Diante desse diagnóstico, Schumpeter (1984) arguiu pelo modelo democrático que satisfizesse as exigências dos indivíduos. Esses seriam os atores sociais autointeressados. O processo democrático se estabelece como mecanismo de conexão das preferências individuais, e a competição eleitoral propicia a apresentação de programas políticos. Os programas dos partidos políticos e do governo buscam satisfazer os interesses do eleitorado. Nesse realismo e cinismo políticos de Schumpeter (1984), os partidos políticos se estruturariam para obter vitória no pleito, e seus programas e propostas se estabeleceriam em consonância com os interesses dos indivíduos e grupos sociais. Assim, o jogo dos partidos políticos, durante o processo eleitoral, se reduz à ação mercantil de “compra e venda de votos” pela apresentação de propostas que se adequam aos interesses dos eleitores (clientes ou consumidores).

Segundo Pettit (2017a, p. 10), o minimalismo da concepção de democracia de Schumpeter (1984) conduz ao equívoco de considerar a satisfação dos interesses do eleitorado. Por isso, ele propõe a ampliação do conceito de democracia para além do sentido eleitoral. A democracia, no sentido que será apresentado, significa o sistema de controle popular e a atividade contestatória pelos cidadãos. No aspecto que se refere ao controle popular e à formação da vontade comum, talvez seja possível pensar de forma realista e observar que os atores políticos necessitam apresentar, publicamente, o motivo de sua decisão política para, paulatinamente, ocorrer a formação da cultura político-democrática (padrões comuns de atitude democrática).

O Estado de Direito estabelece os meios à contestação e, gradualmente, essa atividade fornece a direção ao governante. Levy (2016) destaca que a concepção de democracia de Pettit se fundamenta nos aspectos institucional e constitucional. A necessidade da instituição estatal (Estado) para a proteção dos indivíduos, e o exercício democrático deve ser direcionado pelos cidadãos. O constitucionalismo é expresso pelos meios institucionais à proteção perante o uso arbitrário do poder político.

Pettit, em vez disso, argumenta pela contestação sobre o uso do poder como o material de política democrática diária. Ele não abraça o agonismo ou a compreensão quase caótica da alternância no poder de Schumpeter. Na verdade, com base em sua obra (com List) sobre a agência de grupo, ele insiste que o Estado deve ser o agente corporativo coerente e capaz de demonstrar consistência intertemporal de intenção. (LEVY, 2016, p. 680).

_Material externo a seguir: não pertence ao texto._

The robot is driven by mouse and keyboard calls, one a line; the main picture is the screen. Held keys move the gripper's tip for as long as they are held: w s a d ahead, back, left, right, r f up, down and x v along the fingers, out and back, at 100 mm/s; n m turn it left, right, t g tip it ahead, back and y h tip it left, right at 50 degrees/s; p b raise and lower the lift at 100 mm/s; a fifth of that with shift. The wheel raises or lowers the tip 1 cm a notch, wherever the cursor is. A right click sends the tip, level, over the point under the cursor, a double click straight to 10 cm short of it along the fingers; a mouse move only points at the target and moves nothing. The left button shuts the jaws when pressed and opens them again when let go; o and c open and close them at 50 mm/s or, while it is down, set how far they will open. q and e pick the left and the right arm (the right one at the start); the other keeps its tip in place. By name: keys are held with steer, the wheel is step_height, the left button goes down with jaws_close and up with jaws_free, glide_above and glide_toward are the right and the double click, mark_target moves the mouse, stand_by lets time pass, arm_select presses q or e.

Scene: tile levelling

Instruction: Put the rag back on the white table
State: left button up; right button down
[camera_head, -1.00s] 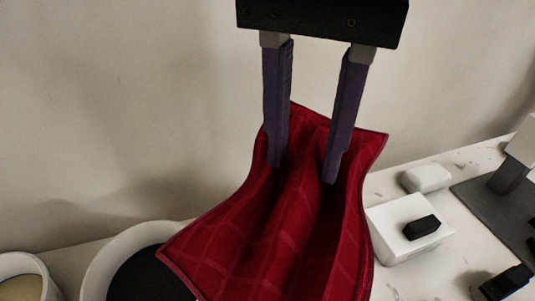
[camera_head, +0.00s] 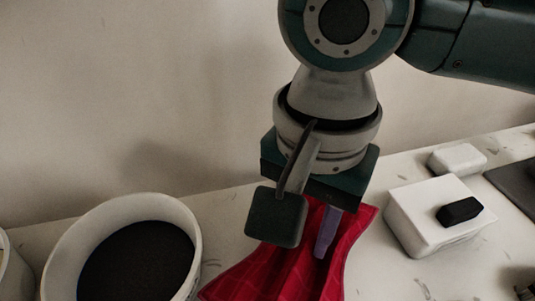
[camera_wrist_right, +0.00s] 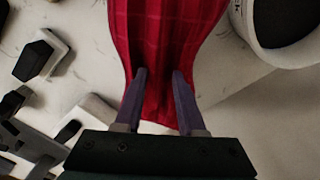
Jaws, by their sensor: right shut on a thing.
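The red checked rag (camera_head: 290,278) is pinched in my right gripper (camera_head: 318,248), and its creased cloth spreads down over the white table (camera_head: 395,282). In the head view one purple finger shows against the rag; the other is hidden behind the wrist. In the right wrist view the rag (camera_wrist_right: 165,25) runs up between and beyond the two purple fingers of my right gripper (camera_wrist_right: 160,73). I cannot tell how much of the cloth rests on the table. My left gripper is not in view.
A white bucket with dark contents (camera_head: 62,262) stands left of the rag. A white block (camera_head: 425,235) with a black piece (camera_head: 460,211) on it stands to the right. A smaller white block (camera_head: 457,158) and a dark mat (camera_head: 515,180) lie farther right. The wall is behind.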

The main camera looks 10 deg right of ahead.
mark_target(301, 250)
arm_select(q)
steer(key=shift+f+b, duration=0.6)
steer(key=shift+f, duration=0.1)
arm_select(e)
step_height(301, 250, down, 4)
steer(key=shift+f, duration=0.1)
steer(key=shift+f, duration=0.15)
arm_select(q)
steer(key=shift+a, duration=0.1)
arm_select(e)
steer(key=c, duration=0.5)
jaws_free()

Pettit prossegue na configuração da democracia contestatória segundo a possiblidade de controle popular mediante os mecanismos políticos que estão disponíveis a todos os cidadãos. A forma constitucional, amplamente aquiescida pela tradição republicana, impõe as restrições necessárias ao poder arbitrário do governante, e a contestação sendo exercida pelos cidadãos na esfera pública (meios de comunicação de massa, canais de escuta, ombudsman, movimentos sociais e associações civis) e nos tribunais, oferece direcionamento aos governantes.

As verificações constitucionais – incluindo as verificações eleitorais e contestatórias – foram proeminentes destacadas na constituição mista da antiga tradição republicana [...]. A tradição republicana, como eu vejo, nos leva a reconhecer não apenas que a influência democrática ultrapassa os canais reconhecidos por Schumpeter, mas ela pode se constituir em uma forma de controle democrático. (PETTIT, 2017a, p. 11).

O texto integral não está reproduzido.